Bishkek was a post-Soviet ruin where the potholed avenues were reverting to the muddy tracks they had once been. The city's greatest landmark, the national museum, was another run-down shrine.
Old people associated the Soviet era with electricity, buildings that remained standing, steady wages and holidays in the Baltic or Crimea. They took little pride in being "free" to run a poor, landlocked state with few resources. When I worked there, polls showed the overwhelming majority wanted Russia's Vladimir Putin as their leader, not some local fellow. Countless families survived on money relatives earned on Russian building sites. Being cut off from Russia was the big fear – and the fall-off in blue-collar construction jobs in Russia over the past year has triggered desperation.

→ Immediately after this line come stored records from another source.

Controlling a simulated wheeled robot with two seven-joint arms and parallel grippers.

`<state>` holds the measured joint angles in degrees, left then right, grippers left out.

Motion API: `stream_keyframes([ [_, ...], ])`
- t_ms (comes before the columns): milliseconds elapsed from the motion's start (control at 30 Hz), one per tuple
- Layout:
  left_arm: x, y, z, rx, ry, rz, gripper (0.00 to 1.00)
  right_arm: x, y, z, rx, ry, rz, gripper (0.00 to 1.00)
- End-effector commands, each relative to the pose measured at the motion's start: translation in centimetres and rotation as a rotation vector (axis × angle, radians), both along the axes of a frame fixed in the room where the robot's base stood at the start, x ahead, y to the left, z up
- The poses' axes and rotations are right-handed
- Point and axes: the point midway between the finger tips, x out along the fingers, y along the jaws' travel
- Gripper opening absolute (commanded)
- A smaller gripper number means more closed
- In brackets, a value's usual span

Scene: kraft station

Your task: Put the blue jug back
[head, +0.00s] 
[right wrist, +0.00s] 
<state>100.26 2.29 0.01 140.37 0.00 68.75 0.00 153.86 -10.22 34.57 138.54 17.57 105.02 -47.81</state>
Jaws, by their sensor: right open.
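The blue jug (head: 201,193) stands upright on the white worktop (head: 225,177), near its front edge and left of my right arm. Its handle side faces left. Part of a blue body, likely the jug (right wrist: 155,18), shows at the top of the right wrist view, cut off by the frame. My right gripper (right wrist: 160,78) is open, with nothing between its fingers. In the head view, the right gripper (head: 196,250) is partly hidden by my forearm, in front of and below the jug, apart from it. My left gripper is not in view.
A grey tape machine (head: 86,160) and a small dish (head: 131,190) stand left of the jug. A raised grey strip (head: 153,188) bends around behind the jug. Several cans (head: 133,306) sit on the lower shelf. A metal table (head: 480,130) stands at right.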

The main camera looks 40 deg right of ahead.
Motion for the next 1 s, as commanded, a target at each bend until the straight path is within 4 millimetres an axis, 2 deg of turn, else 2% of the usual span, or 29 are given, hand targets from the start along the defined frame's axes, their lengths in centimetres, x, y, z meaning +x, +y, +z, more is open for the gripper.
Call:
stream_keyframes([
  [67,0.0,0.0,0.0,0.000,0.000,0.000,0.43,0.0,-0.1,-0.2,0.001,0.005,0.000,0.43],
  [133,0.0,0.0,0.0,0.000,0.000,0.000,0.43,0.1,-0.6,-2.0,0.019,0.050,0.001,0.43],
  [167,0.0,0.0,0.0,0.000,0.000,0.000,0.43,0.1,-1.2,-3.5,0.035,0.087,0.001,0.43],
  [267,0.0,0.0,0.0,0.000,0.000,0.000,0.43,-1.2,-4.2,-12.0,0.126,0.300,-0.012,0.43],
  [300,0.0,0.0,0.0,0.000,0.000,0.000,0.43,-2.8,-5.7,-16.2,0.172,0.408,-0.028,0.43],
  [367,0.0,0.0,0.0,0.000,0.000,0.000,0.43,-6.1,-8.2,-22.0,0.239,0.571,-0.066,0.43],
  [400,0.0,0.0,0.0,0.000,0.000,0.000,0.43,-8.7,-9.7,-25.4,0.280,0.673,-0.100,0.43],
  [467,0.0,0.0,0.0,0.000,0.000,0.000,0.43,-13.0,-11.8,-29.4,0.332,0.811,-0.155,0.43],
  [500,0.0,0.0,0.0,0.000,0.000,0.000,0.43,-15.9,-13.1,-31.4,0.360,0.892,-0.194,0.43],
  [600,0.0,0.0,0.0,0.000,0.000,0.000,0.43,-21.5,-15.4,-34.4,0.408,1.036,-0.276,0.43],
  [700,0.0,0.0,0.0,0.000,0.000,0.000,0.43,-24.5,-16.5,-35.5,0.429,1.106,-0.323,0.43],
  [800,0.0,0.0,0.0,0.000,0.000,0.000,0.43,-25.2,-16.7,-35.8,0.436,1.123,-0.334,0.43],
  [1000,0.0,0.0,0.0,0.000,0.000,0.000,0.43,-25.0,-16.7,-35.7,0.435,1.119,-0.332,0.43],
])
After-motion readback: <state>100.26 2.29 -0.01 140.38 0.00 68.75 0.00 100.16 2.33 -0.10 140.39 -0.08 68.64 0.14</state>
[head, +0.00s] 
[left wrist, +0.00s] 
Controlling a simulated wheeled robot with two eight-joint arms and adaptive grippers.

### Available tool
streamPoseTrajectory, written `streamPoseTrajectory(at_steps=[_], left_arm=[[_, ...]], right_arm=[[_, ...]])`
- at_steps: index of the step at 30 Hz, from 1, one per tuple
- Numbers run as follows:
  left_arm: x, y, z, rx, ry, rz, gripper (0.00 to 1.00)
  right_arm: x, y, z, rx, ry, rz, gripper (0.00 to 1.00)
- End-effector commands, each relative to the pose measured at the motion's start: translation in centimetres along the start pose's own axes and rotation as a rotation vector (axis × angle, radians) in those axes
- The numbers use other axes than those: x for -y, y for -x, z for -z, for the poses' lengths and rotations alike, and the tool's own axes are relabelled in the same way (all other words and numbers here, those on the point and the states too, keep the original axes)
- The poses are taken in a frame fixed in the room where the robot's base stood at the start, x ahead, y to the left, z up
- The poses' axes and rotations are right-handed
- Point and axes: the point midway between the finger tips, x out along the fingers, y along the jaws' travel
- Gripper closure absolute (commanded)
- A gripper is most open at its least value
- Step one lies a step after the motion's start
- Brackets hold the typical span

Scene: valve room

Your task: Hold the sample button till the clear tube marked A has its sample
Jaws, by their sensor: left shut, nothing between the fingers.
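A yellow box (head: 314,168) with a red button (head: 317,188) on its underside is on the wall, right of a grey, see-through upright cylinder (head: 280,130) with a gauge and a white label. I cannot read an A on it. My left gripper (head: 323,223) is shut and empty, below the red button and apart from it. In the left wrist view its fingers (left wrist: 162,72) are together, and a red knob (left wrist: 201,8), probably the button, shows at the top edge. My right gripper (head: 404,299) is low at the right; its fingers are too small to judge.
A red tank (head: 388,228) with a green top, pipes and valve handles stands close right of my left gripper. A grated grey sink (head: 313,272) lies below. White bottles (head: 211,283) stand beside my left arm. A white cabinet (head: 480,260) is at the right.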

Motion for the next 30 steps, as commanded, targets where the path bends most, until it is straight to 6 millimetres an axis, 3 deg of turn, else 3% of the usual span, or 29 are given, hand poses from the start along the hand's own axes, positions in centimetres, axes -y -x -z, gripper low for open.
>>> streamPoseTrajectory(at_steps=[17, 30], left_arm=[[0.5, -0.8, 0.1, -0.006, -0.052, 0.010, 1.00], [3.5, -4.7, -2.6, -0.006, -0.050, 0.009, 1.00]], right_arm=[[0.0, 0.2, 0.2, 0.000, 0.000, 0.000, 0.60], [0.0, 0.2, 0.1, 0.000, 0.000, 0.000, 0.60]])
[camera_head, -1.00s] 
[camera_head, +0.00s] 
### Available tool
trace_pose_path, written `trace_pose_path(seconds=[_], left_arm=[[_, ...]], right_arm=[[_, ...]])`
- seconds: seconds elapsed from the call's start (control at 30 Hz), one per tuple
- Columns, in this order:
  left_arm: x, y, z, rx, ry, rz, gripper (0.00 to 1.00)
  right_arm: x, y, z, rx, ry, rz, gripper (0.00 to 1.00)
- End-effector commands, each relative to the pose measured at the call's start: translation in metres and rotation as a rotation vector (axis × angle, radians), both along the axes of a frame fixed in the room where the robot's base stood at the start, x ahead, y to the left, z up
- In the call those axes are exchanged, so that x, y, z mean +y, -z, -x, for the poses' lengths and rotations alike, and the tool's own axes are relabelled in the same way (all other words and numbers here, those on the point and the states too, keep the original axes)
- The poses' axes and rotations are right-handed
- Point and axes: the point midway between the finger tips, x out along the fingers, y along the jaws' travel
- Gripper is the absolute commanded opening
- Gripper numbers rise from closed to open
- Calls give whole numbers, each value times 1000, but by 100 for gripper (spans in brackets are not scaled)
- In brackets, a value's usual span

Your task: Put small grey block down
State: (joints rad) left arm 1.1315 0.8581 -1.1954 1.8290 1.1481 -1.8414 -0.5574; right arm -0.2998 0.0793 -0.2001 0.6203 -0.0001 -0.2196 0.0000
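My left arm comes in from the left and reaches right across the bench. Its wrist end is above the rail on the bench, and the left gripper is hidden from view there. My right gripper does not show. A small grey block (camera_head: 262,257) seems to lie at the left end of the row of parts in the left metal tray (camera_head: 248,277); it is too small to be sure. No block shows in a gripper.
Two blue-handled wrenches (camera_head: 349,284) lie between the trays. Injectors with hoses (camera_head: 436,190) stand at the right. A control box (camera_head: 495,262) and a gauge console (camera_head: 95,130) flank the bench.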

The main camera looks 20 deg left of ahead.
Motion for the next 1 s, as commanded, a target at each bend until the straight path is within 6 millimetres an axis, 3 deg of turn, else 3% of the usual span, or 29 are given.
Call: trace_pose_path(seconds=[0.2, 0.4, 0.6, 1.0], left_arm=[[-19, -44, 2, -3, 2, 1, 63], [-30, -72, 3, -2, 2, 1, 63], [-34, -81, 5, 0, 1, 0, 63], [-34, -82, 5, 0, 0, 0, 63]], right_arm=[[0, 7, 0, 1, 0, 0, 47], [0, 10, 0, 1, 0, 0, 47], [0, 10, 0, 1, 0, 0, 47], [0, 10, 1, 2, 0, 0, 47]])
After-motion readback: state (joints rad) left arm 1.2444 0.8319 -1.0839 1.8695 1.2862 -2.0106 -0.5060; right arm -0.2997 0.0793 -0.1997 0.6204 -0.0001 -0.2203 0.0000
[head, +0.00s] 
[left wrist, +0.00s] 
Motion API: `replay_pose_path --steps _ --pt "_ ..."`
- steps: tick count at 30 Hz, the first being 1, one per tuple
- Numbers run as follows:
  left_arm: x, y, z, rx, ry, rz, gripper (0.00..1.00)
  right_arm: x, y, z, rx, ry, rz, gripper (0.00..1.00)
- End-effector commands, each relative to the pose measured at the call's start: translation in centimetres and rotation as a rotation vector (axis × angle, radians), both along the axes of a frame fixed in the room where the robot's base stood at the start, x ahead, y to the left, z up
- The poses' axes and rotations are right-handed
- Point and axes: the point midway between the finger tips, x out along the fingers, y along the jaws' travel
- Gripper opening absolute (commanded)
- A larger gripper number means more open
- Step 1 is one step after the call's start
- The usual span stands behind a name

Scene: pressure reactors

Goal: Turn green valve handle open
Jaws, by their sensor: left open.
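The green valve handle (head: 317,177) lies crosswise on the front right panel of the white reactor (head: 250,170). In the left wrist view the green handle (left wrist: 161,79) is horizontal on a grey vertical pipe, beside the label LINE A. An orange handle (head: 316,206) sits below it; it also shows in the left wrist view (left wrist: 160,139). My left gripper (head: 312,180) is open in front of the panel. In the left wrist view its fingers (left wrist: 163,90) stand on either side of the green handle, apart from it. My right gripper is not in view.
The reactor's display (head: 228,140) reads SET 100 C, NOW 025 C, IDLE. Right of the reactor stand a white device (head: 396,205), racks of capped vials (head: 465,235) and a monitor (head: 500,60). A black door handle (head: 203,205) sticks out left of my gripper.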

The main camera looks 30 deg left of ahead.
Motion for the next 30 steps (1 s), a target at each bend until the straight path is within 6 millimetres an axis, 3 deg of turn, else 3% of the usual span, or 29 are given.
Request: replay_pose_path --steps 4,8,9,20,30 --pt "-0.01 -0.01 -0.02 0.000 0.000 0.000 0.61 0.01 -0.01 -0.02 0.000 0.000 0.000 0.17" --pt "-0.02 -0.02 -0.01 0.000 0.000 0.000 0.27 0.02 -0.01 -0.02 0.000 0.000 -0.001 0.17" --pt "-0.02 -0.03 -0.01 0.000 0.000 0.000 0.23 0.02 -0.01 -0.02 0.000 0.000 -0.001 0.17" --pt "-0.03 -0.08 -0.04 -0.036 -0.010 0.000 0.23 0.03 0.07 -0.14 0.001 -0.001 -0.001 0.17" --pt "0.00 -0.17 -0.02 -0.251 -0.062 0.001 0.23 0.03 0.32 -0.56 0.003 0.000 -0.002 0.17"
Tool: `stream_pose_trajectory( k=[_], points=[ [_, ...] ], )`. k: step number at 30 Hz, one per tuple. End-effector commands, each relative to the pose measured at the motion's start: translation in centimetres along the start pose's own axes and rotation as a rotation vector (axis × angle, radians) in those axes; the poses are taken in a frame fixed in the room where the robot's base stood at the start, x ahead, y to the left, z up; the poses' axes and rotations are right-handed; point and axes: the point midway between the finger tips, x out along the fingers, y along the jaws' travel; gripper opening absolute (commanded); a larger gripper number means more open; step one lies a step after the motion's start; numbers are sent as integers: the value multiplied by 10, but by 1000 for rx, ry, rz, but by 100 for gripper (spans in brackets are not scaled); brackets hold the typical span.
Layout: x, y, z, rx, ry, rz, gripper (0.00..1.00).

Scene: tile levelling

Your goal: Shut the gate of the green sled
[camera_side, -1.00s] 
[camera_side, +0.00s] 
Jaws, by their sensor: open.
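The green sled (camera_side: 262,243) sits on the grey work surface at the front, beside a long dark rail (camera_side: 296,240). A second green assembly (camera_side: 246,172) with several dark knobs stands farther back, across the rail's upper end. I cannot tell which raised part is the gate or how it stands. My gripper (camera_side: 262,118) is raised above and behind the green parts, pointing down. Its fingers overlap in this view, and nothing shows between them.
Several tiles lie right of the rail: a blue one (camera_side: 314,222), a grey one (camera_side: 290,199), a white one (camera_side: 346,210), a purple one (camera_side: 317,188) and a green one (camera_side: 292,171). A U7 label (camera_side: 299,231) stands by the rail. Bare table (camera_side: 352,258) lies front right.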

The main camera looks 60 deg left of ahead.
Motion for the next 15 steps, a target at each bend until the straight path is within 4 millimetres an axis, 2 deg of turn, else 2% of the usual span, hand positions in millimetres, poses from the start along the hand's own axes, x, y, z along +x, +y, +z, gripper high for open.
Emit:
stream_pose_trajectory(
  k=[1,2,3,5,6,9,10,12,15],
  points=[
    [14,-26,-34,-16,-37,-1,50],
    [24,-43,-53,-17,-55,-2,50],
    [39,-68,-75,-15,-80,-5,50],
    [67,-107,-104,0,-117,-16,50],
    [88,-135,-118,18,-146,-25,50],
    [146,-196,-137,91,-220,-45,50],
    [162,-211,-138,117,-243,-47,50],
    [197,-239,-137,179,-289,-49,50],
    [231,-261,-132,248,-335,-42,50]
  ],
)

Anxious that Russia might forget them entirely, fearful of their big neighbour Uzbekistan, and jealous of their oil-rich northern neighbour, Kazakhstan, the Kyrgyz had hoped their strategic position on the crossroads between China and Central Asia might reap big benefits – but it never quite worked out as they imagined. The US opened an airbase to supply Afghan operations and a university in Bishkek, but its interest in Central Asia has declined since it became clear the region was going to remain Russia's backyard.
Without a feeling of nationalism to appeal to, Kyrgyzstan's ineffectual and corrupt leaders have been deprived of the ace so many hopeless dictators can play to keep mob anger at bay. What they have been able to rely on until now is apathy. But even among the easygoing Kyrgyz, patience has limits.